In some ways, the Progressives were truly democratic in their impulses.  This is seen most clearly in the fact that the supported giving the vote to women.  It can also be seen in their push for things like secret ballots and direct democracy measures such as the initiative and the recall.  Finally, we can see their democratic impulses in the fact that they passed the 17th Amendment, which allowed people to vote directly for their US senators.

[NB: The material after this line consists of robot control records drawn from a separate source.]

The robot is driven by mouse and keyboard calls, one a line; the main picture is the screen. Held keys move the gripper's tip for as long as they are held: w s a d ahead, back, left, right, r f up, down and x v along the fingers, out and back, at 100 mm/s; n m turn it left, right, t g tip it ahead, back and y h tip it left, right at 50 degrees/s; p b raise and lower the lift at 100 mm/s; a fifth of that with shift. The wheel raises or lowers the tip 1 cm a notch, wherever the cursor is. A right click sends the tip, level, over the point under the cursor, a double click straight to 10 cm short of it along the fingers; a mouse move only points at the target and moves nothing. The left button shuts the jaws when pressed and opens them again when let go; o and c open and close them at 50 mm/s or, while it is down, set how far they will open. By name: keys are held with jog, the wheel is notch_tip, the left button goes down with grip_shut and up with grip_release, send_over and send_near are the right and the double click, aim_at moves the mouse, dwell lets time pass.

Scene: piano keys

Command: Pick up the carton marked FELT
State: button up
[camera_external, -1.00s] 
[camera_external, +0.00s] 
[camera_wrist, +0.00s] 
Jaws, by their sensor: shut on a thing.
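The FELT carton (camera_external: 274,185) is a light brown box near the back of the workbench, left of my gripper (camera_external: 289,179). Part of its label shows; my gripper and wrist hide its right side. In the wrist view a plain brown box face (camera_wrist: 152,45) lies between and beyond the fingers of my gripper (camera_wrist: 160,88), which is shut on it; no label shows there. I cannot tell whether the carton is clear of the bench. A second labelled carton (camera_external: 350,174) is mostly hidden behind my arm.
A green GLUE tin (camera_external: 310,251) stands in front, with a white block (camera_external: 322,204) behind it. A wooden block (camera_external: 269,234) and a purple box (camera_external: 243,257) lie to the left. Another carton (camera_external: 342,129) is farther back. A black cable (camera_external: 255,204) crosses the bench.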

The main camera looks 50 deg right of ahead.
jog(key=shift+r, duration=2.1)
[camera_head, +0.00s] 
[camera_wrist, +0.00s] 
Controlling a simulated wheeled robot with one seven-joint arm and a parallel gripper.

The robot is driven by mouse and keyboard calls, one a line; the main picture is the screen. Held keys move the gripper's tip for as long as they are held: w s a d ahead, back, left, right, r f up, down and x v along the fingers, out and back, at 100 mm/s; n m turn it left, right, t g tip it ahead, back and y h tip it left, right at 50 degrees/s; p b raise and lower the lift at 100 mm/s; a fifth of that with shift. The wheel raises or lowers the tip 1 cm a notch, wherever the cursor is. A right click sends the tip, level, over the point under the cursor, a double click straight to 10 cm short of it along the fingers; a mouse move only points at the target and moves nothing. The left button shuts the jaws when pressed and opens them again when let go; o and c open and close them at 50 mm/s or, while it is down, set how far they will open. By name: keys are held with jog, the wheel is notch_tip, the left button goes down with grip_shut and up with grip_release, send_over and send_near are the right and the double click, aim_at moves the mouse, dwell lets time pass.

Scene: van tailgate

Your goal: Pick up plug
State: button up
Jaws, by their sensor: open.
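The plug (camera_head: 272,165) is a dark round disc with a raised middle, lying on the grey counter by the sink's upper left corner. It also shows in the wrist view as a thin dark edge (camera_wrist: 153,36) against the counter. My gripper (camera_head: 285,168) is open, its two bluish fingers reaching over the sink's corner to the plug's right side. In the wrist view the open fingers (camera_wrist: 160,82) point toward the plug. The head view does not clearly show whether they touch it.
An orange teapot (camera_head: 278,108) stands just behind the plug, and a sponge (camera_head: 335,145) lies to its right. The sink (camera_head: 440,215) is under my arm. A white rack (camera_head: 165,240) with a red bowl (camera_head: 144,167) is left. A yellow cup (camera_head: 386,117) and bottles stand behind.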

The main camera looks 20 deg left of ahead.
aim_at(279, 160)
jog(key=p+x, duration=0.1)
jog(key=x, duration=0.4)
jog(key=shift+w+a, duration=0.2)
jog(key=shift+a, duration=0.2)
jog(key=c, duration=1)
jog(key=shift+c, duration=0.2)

But many Progressives had anti-democratic impulses as well.  They typically felt that middle class, native-born, white Americans were superior to other sorts of people and should have the most power.  Because of this, they enacted policies that worked to limit the political power of other groups.  They also passed legislation to try to control the behavior of other groups.  One example of this is Prohibition.  The Progressives wanted to prohibit alcohol largely because they felt that it corrupted the poor and immigrants.  It would seem more democratic to allow the poor and the immigrants to decide for themselves if alcohol was a good thing, but the Progressives were more paternalistic and felt that they knew what was best.  A second example is the creation of things like at-large city elections.  The Progressives did not like having poor and immigrant areas of the city electing representatives of their own.  They felt that these people were not really educated enough to vote and they felt that their representatives tended to support political machines, which Progressives did not like.  Therefore, they implemented at-large city elections so that the middle class, native-born vote could cancel out the poor and immigrant vote.

Thus, the Progressives’ impulses were both democratic and anti-democratic.  It can be argued that they wanted more democracy for the “right” kind of people and less democracy for the “wrong” kind of people.